Она не устраивала сцен ревности, когда я демонстративно начинал интересоваться другими девушками. Ко всем моим выходкам она относилась с таким терпением, что именно ее терпеливость стала предлогом нашего последнего разговора. Мы расстались официально и окончательно. Правда, мы встречались до самых последних дней моего пребывания в Мюнхене, но уже только как друзья, избегая близких отношений и проявляя друг к другу умеренный интерес. Прежние чувства ушли безвозвратно. У меня нет никаких оснований считать, что Бетти была как-то связана с американской или западногерманской контрразведкой. Дело заключалось в другом. Мне пришлось поступить так, чтобы всегда и везде располагать свободой действии.

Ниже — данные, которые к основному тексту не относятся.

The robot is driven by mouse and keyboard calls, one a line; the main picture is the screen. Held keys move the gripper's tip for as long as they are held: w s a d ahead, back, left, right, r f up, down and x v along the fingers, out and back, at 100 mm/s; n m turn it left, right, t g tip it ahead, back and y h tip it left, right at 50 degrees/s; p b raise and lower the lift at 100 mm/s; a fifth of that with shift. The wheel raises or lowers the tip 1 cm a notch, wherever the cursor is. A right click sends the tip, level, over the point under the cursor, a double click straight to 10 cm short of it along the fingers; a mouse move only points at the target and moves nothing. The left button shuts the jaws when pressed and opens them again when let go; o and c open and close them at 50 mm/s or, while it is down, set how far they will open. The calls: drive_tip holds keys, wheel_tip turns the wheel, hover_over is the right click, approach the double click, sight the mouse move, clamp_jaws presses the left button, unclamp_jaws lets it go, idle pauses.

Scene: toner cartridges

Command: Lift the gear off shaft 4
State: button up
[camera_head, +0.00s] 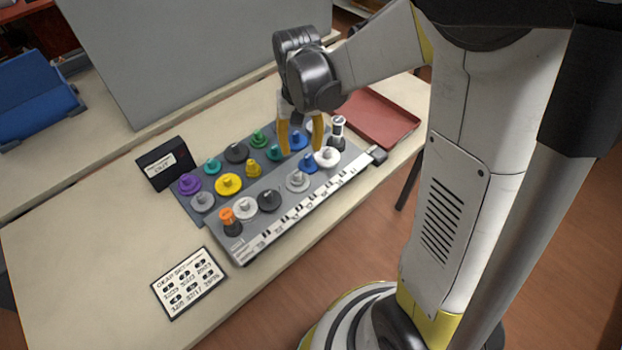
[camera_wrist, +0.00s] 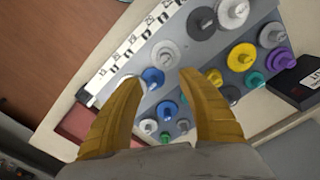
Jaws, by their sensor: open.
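Several coloured gears sit on shafts on a grey board (camera_head: 222,217). I cannot tell which shaft is number 4. My gripper (camera_head: 301,149) is open and empty, pointing down over the right part of the board. A blue gear (camera_head: 308,163), a second blue gear (camera_head: 298,141) and a white gear (camera_head: 327,157) are near its yellow fingers. In the wrist view, one blue gear (camera_wrist: 153,79) shows between the fingertips (camera_wrist: 160,82), with the other blue gear (camera_wrist: 167,109) below it. The left finger partly hides the white gear. The height of the fingertips above the gears is unclear.
Close neighbours crowd the fingers, including a teal gear (camera_head: 274,153) and a grey gear (camera_head: 297,181). A black-and-white post (camera_head: 337,132) stands at the board's right end, an orange-topped one (camera_head: 229,220) at the left. A red tray (camera_head: 378,118) lies to the right. A black box (camera_head: 166,163) stands left.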

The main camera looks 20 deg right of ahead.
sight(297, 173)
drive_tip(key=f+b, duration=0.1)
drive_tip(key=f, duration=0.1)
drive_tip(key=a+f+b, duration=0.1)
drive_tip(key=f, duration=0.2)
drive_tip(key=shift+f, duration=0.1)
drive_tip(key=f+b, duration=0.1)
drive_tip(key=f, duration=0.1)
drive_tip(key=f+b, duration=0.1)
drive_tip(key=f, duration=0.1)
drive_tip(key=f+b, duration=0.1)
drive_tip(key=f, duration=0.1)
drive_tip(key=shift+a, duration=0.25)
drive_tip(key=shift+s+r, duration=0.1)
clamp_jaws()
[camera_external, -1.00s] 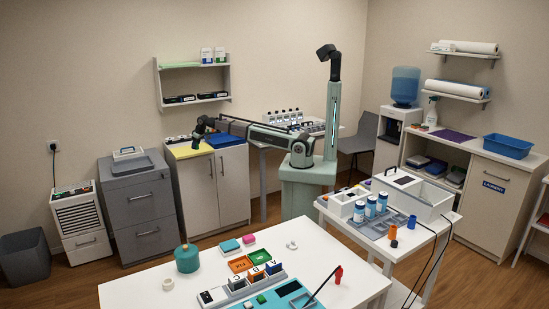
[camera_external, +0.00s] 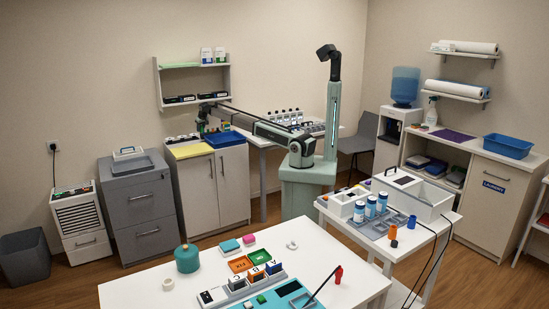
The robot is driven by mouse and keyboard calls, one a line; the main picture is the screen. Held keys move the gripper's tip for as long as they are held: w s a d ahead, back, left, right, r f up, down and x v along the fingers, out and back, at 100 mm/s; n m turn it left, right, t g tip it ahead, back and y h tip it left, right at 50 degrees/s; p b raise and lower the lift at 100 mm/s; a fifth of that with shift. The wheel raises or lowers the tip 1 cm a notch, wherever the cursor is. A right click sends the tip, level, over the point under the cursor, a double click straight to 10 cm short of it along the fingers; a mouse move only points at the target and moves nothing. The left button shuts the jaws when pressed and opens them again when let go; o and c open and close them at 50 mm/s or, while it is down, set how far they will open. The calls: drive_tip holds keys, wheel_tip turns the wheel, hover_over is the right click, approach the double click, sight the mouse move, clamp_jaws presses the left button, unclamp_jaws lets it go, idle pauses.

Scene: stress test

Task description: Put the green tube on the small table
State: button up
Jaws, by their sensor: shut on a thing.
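My gripper (camera_external: 202,121) is at the far end of my outstretched arm, above the back part of the white cabinet at the back left. It is shut on a small greenish thing, which looks like the green tube (camera_external: 200,128); it is too small here to see its shape clearly. A small white table (camera_external: 448,221) stands at the right with blue-capped bottles and a grey tray on it. A larger white table (camera_external: 130,291) is in the foreground. I cannot tell which of them the task calls the small table.
A yellow mat (camera_external: 188,151) and a blue tray (camera_external: 226,139) lie on the cabinet below my gripper. A wall shelf (camera_external: 158,84) is close behind it. A rack of bottles (camera_external: 284,117) stands on the back table, near my arm. The front table has free room at its left.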

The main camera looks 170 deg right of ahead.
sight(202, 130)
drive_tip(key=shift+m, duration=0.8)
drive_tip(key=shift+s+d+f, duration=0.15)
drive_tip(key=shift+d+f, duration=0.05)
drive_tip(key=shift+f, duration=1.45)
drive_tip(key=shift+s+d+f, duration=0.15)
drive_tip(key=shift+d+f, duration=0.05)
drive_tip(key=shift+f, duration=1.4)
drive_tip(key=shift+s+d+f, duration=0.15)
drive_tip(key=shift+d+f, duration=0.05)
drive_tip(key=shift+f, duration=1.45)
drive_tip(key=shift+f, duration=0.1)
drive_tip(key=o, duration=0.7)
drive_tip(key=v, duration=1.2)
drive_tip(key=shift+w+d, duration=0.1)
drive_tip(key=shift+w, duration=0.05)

Привязанность к другому человеку, естественное тепло чувств с течением времени становятся слишком всеохватывающими, связывающими, могут отвлечь внимание от важных дел и помешать, как в моем случае, выполнению поставленных заданий. Может быть, мой подход к этим человеческим в полном смысле этого слова вопросам чересчур суров, но еще в Варшаве, когда я проходил подготовку, мне объяснили, почему каждый сотрудник разведки должен подчиняться определенным требованиям и дисциплине. И думать нечего было о том, чтобы вдали от Центра самовольно изменять эти законы или пренебрегать ими.